Data —
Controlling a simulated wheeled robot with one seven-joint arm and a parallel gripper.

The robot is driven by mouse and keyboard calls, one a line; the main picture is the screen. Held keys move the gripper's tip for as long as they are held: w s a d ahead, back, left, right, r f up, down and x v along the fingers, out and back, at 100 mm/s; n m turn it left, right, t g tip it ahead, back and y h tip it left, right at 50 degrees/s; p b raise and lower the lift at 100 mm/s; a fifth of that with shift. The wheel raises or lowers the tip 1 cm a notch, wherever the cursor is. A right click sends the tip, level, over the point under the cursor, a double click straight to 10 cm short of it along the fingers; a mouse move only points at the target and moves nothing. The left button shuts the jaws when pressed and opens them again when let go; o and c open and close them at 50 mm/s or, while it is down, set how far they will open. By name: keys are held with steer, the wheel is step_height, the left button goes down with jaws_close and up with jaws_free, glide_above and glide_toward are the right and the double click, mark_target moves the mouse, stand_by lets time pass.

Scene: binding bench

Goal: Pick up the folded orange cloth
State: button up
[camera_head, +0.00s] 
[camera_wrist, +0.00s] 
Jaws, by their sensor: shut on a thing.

Task description — Set down the listing above in full, please, exactly as it appears.

Reply —
Controlling a simulated wheeled robot with one seven-joint arm and a parallel gripper.

The robot is driven by mouse and keyboard calls, one a line; the main picture is the screen. Held keys move the gripper's tip for as long as they are held: w s a d ahead, back, left, right, r f up, down and x v along the fingers, out and back, at 100 mm/s; n m turn it left, right, t g tip it ahead, back and y h tip it left, right at 50 degrees/s; p b raise and lower the lift at 100 mm/s; a fifth of that with shift. The wheel raises or lowers the tip 1 cm a notch, wherever the cursor is. A right click sends the tip, level, over the point under the cursor, a double click straight to 10 cm short of it along the fingers; a mouse move only points at the target and moves nothing. The left button shuts the jaws when pressed and opens them again when let go; o and c open and close them at 50 mm/s or, while it is down, set how far they will open. By name: keys are held with steer, the wheel is step_height, the left button goes down with jaws_close and up with jaws_free, glide_above and glide_toward are the right and the double click, mark_target moves the mouse, stand_by lets time pass.

Scene: binding bench

Goal: Pick up the folded orange cloth
State: button up
[camera_head, +0.00s] 
[camera_wrist, +0.00s] 
Jaws, by their sensor: shut on a thing.

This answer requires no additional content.